§ Records from a data collection:
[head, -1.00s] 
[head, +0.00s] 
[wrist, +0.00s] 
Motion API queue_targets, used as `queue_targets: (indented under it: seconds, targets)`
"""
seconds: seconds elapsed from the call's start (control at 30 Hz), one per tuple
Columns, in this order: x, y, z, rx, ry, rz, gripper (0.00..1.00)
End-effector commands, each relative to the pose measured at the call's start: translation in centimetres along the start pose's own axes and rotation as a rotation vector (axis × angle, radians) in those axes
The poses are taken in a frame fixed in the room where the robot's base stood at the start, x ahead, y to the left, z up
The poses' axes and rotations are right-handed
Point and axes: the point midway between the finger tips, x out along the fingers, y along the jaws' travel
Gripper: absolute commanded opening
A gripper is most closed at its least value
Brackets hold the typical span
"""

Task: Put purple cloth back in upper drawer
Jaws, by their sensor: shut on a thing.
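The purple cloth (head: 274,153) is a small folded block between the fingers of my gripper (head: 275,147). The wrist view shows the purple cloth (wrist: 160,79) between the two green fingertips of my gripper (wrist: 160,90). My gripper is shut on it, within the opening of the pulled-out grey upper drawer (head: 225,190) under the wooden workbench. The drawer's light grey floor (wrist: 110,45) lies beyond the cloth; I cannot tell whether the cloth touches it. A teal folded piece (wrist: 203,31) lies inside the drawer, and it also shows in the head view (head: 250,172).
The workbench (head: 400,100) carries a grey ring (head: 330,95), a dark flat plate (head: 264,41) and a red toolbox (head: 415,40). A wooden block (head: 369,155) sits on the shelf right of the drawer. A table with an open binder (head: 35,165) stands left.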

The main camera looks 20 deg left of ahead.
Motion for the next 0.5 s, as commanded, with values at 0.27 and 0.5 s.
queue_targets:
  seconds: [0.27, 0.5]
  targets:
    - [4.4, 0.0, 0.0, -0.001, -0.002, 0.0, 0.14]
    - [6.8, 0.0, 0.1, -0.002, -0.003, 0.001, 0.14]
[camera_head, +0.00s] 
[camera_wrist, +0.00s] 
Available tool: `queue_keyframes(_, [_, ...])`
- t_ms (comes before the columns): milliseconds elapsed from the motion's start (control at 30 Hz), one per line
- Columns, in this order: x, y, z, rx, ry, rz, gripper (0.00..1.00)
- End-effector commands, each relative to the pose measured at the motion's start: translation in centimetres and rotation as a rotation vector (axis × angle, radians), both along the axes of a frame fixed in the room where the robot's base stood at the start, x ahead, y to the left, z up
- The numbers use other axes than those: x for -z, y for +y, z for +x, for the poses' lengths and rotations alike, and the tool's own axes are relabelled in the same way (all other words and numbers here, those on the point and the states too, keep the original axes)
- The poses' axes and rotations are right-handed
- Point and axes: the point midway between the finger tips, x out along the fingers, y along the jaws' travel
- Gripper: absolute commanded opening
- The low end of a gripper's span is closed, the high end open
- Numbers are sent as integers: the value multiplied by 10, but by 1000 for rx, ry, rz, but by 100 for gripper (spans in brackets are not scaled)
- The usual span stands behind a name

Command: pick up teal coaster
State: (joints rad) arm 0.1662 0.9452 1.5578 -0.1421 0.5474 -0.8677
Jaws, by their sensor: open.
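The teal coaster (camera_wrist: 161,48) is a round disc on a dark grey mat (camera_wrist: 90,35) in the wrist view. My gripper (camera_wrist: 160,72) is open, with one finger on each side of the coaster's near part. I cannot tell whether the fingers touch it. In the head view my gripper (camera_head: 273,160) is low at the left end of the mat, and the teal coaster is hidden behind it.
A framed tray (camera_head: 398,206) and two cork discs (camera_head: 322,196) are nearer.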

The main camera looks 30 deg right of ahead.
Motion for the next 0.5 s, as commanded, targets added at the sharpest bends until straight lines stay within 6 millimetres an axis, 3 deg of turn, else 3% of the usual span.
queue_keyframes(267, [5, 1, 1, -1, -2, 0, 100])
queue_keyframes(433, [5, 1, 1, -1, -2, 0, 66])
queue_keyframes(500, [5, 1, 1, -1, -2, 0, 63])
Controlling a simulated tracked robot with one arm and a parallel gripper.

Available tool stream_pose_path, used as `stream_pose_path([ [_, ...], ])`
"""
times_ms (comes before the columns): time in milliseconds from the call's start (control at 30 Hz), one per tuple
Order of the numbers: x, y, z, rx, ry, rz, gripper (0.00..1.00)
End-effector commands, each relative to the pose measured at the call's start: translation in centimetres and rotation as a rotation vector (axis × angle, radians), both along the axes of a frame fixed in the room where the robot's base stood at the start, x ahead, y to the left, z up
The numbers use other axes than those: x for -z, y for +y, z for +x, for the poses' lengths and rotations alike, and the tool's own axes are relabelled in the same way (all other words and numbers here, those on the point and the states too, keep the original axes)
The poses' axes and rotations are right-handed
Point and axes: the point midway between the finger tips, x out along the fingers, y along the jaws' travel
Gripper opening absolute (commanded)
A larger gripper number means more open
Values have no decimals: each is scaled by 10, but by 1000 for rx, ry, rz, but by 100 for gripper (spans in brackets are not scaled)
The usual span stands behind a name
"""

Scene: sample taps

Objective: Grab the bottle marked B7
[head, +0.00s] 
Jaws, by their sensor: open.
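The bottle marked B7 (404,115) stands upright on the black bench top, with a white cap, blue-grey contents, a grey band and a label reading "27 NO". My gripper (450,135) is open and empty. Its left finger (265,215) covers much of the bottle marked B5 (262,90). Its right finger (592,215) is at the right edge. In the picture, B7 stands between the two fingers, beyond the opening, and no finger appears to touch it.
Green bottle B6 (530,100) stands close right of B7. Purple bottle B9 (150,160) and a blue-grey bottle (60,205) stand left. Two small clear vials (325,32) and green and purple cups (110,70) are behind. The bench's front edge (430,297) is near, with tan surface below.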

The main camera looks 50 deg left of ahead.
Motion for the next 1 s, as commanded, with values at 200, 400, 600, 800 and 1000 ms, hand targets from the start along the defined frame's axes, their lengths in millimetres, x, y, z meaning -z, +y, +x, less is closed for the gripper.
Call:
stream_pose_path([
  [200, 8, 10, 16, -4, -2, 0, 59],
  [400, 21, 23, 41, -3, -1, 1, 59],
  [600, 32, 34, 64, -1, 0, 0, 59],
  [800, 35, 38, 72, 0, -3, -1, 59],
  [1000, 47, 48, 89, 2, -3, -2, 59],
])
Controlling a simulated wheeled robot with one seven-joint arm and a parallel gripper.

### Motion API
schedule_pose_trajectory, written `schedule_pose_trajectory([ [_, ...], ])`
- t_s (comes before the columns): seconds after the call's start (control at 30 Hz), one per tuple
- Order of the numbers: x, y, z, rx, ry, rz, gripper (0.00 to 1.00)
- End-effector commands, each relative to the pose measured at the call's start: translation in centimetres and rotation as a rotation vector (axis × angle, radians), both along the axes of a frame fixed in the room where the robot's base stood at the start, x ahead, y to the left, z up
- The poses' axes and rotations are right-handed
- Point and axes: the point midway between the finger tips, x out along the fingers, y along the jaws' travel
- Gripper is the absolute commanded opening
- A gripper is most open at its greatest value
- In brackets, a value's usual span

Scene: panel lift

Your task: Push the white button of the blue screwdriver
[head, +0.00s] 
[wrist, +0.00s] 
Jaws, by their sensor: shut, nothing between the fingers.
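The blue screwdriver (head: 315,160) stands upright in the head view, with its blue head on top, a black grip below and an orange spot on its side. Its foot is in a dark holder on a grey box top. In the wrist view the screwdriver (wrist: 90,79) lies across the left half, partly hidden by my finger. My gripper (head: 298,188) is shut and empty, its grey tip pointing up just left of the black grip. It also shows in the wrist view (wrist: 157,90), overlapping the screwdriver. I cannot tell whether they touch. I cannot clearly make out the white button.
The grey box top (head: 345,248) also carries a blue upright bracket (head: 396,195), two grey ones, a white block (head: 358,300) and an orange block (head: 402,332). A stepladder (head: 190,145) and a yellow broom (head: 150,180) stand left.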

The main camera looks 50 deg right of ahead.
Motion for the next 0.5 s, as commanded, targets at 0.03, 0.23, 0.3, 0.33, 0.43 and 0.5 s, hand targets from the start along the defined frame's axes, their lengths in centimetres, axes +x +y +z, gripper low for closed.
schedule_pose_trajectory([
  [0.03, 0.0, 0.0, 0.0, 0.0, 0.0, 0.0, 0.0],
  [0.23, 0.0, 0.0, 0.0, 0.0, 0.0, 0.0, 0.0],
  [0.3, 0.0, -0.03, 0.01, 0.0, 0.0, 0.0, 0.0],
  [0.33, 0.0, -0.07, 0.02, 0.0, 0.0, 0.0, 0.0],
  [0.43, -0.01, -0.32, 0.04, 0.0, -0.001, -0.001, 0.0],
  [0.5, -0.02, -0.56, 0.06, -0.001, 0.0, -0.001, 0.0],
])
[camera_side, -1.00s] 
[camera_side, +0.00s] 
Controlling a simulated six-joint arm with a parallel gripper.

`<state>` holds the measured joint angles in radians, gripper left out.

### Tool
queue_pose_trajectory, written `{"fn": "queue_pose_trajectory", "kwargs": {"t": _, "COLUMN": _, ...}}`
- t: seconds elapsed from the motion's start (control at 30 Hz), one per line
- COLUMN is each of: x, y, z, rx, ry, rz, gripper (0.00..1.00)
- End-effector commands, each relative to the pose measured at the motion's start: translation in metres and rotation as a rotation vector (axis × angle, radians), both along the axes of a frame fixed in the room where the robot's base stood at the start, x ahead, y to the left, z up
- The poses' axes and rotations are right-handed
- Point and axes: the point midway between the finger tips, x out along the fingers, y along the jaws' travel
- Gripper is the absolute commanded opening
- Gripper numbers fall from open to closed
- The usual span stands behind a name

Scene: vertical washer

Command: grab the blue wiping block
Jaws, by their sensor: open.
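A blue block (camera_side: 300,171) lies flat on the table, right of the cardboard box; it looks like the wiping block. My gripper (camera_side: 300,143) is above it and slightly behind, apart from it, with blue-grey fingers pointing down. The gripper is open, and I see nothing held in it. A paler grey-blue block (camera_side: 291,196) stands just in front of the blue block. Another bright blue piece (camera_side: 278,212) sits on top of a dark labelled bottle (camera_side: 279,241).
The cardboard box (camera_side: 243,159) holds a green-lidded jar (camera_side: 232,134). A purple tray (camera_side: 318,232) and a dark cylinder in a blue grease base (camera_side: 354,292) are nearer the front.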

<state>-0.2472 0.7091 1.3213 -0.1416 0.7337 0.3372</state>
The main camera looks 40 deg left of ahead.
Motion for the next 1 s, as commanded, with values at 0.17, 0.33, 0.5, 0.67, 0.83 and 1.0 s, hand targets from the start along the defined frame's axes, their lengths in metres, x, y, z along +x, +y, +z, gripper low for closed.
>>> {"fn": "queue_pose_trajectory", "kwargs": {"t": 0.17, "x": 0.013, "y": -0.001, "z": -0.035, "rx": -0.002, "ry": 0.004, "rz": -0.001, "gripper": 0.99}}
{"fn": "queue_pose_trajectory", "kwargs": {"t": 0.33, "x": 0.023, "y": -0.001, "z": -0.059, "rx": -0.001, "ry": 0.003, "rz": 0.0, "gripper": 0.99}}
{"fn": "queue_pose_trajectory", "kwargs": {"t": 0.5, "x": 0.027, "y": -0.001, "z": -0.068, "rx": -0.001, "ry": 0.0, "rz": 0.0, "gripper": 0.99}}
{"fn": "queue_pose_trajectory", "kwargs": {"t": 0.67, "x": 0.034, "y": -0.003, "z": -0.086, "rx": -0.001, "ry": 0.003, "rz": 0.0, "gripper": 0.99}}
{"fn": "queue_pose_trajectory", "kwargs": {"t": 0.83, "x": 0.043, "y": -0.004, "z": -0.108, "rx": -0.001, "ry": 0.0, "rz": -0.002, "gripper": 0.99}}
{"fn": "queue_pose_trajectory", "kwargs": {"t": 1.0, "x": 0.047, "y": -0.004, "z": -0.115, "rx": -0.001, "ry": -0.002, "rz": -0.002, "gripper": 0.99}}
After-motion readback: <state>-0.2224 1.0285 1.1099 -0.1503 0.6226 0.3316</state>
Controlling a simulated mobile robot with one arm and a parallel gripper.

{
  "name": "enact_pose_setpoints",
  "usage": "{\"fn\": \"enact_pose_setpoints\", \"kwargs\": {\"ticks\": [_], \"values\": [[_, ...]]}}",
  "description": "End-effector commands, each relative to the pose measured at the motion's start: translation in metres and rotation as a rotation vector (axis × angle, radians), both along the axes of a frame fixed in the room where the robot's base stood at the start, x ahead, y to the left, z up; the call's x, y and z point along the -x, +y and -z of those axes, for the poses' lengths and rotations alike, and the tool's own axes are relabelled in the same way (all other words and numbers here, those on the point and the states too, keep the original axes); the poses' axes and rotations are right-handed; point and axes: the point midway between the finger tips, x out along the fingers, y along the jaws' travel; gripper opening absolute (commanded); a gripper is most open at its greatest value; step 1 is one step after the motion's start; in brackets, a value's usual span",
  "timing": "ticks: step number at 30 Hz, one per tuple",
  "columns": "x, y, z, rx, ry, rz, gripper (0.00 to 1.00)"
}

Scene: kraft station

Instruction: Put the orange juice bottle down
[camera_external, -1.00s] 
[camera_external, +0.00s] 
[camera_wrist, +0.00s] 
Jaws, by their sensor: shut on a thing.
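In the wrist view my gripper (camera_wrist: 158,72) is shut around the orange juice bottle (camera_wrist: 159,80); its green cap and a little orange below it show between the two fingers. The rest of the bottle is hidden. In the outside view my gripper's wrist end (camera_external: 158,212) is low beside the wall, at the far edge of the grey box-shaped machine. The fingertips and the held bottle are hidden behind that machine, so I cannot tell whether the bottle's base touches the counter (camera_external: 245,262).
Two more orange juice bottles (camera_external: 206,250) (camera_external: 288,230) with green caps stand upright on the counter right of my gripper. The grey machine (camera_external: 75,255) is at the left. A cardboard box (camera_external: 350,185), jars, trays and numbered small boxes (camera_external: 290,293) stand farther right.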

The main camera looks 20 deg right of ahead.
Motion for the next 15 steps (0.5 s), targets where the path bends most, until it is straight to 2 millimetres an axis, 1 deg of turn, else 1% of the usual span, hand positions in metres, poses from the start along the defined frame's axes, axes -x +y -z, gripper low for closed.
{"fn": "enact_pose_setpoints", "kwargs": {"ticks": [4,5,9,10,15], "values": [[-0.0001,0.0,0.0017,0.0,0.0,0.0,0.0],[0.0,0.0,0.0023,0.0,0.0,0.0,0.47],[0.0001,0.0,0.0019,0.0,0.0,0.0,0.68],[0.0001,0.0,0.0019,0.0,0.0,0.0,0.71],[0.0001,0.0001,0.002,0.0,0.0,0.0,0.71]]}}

§ SET EXERCISE: Output exactly the lines running from the line containing "gripper left out." through the line containing "- t: seconds", and only those lines.

§ SOLUTION FOR THIS TASK:
`<state>` holds the measured joint angles in radians, gripper left out.

### Tool
queue_pose_trajectory, written `{"fn": "queue_pose_trajectory", "kwargs": {"t": _, "COLUMN": _, ...}}`
- t: seconds elapsed from the motion's start (control at 30 Hz), one per line

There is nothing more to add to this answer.